劇的なキャラクター造形の妙に尽き、なお郷愁誘う世界観のパッケージングに成功しているGOODアニメ
junojuna

何よりも豚の男前キャラクターの造形の成功がすべてであった。最後の最後まで豚であり続けたところに無類のファンタジーとロマンがかき立てられ、ほぼ豚のままエンディングを迎えるところが好感が持てる。確かに中盤ジーナが持っているかつて人間だった頃の写真を見せてしまう件はやや迎合の感も否めないが、それでも最後に豚の魔法が解けて人間となった様子の際にも意図的に顔を見せないところは徹底している。ドラマとしては決して女々しくないし、豚のまま男前でありきるところは潔い。この描き方であったら、豚という醜男のコードがなくてもただチビでデブでといった二重苦のイメージでキャラクターが立ち回っていたとしても、映画史に燦然と輝く男前というキャラクターを十分に手にしていたことであったろう。それだけ本作の主人公のキャラクター造形は妙なる達成を見せている。まず、主人公マルコは、余計な過去に囚われていない。なんせ自分で自分に魔法をかけ豚になったのだから。しかもそれは反体制を貫いた結果であり、そこには隠遁者の美学が現れて、男のどうしようもない意固地ないじらしさともいうべき感傷が生まれてくる。
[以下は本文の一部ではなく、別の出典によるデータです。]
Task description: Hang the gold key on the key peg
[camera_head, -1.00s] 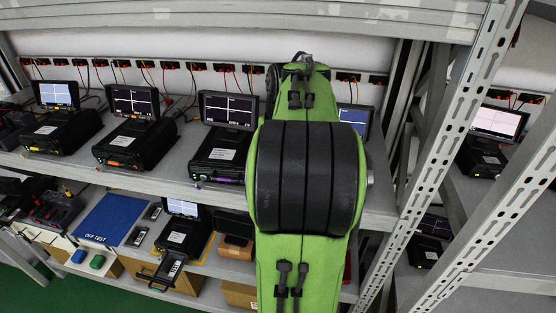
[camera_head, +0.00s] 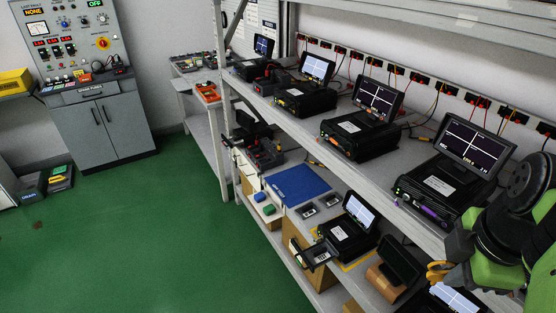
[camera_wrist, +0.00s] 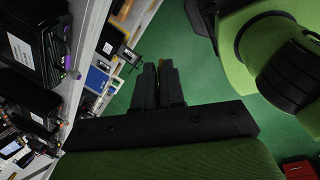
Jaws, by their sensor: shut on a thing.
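My gripper (camera_wrist: 158,82) shows in the wrist view, its dark fingers nearly together over the green floor. A tiny gold-orange bit (camera_wrist: 162,63) shows between the fingertips, and this seems to be the gold key; the fingers hide the rest of it. In the head view my arm fills the lower right corner, and I cannot make out the fingers there. I cannot make out the key peg in either view. A grey control cabinet (camera_head: 100,125) with a sloped panel stands at the far left of the head view.
A shelf rack (camera_head: 262,100) with several black test units (camera_head: 360,133) runs along the right. A blue mat (camera_head: 297,184) lies on its lower shelf. An orange-handled thing (camera_head: 437,271) is beside my arm. The green floor (camera_head: 130,230) is open between rack and cabinet.

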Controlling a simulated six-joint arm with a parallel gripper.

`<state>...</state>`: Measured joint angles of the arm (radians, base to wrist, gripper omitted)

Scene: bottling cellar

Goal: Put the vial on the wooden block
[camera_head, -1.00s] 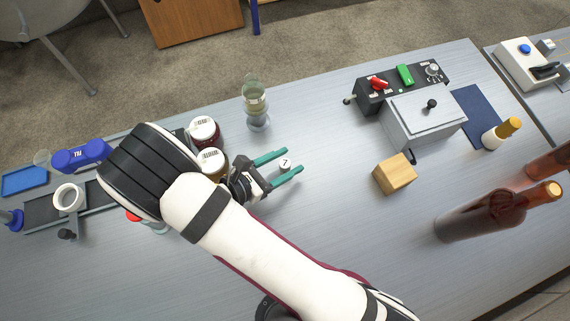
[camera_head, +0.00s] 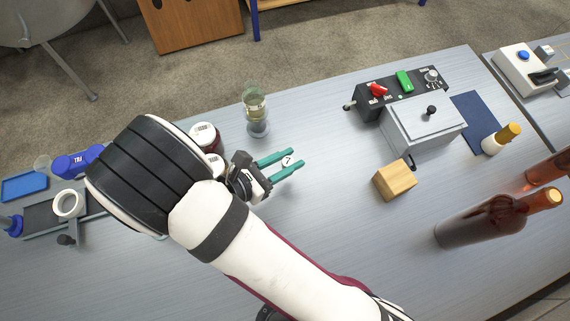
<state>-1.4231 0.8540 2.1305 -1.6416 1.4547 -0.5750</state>
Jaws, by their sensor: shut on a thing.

純粋な飛行艇乗りとして空に憧れ続ける男の姿は、何かに一心に囚われ続けるオタクの姿をも想起させ、本作に愛着を示す宮崎駿の豚のような姿も思い起こさせる。そうだこの豚は宮崎駿との二重写しとなるロマンチックな自画像なのだ。しかし、そこに嫌らしさはない。なぜならここに描かれているナルシシズムが外見上のものではなく、猥褻物として生きることを引き受けた諦念の美学であるために。イタリアアドリア海、第一次大戦期、飛行艇、酒場、蒸気機関などなど、物語を彩る舞台背景も男のロマンに貫かれた意匠に溢れ、夢の一幕を盛り上げてくれる。のちに宮崎駿は本作への愛着を語り、続編を作りたいと意欲を見せたとのことだが、実現するなら再びこのロマンを堪能したいものだ。

(評価:★4)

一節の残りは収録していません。